***** Material shown

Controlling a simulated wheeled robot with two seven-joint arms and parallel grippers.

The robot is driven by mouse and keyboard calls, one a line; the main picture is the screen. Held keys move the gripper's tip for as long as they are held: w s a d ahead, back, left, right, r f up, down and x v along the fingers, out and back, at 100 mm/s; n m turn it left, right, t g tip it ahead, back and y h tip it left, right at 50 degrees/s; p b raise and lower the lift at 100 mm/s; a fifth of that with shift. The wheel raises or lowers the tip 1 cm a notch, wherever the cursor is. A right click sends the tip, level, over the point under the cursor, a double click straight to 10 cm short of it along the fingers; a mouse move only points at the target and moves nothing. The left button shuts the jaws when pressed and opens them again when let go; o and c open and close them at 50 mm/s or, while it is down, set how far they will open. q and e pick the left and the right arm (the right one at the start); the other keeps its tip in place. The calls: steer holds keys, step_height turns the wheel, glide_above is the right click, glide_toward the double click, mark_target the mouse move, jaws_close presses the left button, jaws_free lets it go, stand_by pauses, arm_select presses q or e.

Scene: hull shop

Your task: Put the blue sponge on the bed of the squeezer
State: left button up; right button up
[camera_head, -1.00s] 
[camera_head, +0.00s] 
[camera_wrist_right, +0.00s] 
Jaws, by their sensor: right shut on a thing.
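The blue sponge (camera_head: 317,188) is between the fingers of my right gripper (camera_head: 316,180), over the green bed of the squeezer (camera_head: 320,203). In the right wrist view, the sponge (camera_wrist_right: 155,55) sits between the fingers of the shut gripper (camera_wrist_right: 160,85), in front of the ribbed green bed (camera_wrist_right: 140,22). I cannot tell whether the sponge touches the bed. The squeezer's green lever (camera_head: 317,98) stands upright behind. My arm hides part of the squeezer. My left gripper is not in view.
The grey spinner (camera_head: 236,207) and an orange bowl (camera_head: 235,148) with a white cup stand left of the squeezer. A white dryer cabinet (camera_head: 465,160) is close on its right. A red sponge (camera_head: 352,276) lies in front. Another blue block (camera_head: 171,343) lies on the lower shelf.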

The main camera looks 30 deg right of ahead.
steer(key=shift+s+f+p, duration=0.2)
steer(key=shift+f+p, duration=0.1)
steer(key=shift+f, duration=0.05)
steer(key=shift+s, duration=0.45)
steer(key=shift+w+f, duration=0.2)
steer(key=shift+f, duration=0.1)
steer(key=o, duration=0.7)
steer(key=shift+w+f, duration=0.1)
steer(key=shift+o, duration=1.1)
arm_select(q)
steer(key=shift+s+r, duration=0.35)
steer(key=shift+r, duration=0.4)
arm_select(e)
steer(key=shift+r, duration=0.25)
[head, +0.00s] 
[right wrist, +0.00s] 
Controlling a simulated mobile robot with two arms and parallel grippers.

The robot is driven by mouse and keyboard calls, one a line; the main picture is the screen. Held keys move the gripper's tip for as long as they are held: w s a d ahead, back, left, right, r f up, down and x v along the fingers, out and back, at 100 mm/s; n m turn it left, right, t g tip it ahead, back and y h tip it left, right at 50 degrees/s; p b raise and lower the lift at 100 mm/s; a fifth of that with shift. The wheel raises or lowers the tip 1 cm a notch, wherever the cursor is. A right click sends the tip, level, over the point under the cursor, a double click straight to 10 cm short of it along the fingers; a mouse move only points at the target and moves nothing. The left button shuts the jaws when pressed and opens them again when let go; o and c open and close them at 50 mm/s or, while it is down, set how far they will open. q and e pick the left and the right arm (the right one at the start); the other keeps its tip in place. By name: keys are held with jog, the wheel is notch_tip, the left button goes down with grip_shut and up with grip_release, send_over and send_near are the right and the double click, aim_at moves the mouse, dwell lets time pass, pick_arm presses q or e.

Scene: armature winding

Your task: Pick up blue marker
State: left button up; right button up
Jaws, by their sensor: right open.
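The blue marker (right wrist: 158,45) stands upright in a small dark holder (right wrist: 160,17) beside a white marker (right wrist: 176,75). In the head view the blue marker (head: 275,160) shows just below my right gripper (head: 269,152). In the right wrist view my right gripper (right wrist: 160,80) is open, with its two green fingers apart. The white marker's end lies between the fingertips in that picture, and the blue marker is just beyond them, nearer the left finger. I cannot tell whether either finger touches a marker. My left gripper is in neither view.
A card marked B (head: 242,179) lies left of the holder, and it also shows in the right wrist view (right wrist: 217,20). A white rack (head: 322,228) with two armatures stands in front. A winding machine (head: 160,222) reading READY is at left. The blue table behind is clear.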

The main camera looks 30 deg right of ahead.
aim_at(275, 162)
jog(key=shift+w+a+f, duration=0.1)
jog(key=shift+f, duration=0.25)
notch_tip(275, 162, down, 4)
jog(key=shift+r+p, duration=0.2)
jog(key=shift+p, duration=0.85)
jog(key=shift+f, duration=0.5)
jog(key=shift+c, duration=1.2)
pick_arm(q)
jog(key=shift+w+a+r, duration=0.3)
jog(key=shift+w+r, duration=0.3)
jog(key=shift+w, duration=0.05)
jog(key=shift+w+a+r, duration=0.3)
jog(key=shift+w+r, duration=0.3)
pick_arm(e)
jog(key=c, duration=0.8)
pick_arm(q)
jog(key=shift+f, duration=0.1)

**********
***** Material shown

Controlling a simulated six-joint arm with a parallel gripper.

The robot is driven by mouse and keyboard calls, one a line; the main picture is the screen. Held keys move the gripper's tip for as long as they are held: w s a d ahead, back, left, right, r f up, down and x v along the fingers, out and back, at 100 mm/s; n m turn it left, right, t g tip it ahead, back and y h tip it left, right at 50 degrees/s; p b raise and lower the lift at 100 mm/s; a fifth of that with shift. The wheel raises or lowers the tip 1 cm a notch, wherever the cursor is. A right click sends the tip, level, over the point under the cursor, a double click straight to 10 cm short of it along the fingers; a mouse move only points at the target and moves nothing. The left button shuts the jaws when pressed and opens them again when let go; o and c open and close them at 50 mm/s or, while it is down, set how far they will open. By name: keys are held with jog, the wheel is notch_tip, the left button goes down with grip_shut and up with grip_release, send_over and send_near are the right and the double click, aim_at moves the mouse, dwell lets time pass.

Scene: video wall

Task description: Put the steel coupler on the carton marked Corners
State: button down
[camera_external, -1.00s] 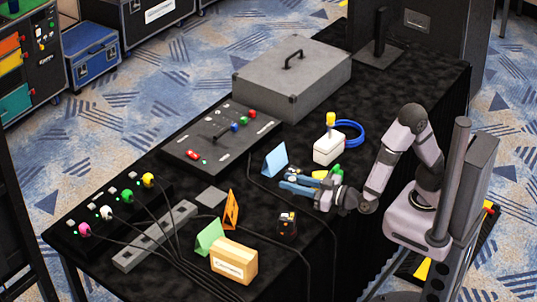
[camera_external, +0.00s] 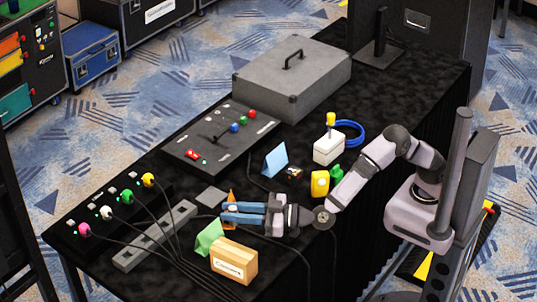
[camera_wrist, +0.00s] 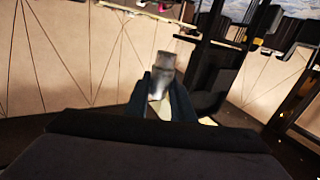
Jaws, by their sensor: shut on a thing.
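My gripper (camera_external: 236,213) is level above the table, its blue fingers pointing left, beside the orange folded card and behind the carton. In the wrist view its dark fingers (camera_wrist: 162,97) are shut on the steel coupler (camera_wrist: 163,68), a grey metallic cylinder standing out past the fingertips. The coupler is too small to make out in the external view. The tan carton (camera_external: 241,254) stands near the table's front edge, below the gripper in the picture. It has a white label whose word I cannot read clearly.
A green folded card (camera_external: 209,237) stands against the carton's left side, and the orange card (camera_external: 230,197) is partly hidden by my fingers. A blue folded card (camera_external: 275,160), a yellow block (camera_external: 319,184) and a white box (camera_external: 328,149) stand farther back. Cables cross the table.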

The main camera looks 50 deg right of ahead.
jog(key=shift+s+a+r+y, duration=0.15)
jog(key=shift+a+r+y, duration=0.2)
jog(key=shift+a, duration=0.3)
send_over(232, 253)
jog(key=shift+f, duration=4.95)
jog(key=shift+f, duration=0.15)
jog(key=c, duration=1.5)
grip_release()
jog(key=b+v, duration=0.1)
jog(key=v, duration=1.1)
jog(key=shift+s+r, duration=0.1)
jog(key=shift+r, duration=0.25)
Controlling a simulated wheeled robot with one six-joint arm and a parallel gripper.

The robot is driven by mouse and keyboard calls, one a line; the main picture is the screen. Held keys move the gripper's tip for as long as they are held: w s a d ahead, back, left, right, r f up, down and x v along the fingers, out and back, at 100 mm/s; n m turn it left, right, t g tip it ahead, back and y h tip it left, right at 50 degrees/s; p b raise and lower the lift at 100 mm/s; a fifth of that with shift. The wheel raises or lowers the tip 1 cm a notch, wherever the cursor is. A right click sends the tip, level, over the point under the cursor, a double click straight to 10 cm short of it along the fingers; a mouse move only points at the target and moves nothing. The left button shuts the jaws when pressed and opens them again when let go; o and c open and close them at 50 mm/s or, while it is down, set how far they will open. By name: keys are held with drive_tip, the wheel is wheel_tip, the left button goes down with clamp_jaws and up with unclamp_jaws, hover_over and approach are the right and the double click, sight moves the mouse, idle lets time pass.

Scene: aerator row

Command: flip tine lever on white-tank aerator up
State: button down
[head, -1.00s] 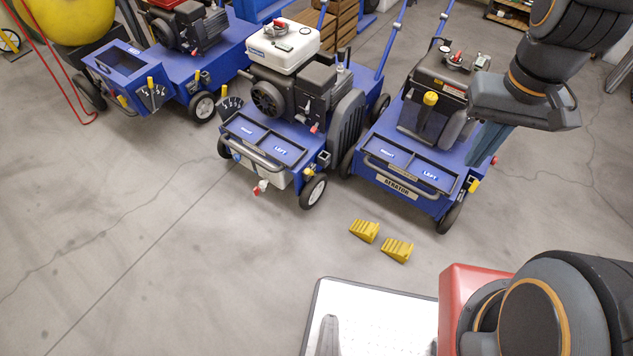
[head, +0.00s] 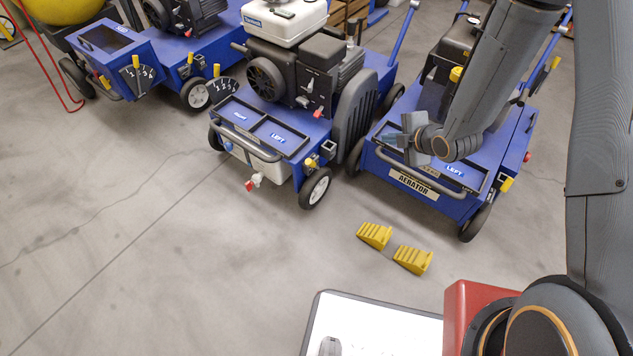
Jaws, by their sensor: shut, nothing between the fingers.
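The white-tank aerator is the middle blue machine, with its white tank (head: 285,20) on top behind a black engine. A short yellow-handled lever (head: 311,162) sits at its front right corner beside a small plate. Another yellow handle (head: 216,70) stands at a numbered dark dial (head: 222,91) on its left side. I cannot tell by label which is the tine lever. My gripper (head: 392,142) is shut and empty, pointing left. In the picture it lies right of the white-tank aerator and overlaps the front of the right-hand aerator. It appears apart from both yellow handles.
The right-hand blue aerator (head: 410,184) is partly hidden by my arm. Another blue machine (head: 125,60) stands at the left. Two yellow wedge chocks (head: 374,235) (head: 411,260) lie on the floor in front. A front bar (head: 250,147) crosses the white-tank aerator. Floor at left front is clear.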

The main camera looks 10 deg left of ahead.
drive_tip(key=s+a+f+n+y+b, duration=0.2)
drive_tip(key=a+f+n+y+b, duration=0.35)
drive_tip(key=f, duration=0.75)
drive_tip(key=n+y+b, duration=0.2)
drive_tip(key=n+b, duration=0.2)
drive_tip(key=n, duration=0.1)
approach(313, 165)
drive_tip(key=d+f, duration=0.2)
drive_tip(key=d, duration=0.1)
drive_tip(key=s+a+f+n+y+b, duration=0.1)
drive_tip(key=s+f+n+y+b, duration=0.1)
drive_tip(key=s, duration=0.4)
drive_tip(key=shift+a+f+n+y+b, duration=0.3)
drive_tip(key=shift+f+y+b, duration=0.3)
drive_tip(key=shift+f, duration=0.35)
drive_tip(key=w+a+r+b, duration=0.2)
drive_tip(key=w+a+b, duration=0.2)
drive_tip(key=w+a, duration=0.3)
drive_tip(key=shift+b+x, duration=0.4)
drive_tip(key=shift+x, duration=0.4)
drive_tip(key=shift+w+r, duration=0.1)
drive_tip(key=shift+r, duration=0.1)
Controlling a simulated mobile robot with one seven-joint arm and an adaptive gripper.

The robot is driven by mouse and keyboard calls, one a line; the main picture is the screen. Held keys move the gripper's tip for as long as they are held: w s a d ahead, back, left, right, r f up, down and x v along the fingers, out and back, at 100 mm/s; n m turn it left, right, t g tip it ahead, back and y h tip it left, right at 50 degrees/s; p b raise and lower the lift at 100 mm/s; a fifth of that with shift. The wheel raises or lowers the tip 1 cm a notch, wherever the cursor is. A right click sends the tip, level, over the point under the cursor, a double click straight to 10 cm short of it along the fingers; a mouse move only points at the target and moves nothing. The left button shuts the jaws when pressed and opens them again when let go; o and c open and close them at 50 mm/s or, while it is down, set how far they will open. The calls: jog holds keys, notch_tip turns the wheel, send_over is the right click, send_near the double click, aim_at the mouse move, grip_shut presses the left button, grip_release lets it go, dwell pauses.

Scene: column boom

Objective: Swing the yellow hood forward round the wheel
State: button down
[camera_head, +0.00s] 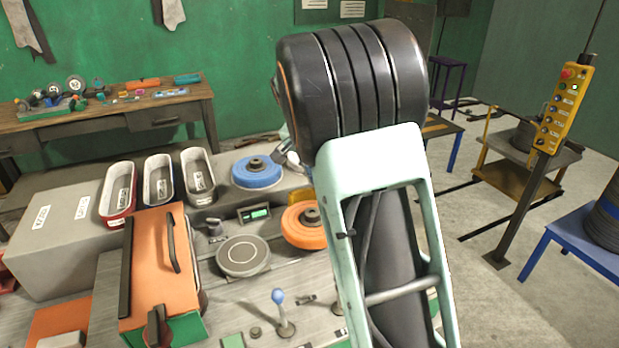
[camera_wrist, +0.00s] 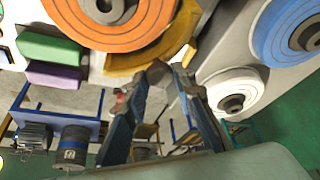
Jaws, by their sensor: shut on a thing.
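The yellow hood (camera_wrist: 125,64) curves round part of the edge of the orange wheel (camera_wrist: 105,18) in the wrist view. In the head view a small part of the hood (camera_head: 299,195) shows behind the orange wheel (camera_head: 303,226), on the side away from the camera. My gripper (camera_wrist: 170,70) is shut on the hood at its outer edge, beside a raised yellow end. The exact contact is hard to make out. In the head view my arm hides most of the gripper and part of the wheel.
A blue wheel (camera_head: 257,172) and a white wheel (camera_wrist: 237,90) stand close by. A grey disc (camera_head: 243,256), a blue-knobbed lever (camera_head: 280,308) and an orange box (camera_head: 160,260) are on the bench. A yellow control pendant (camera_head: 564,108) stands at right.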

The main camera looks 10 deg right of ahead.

**********

• Problem details
Report how many lines in the entries hold the string "wheeled". Nothing but the number is wanted.

• Result for this exercise
2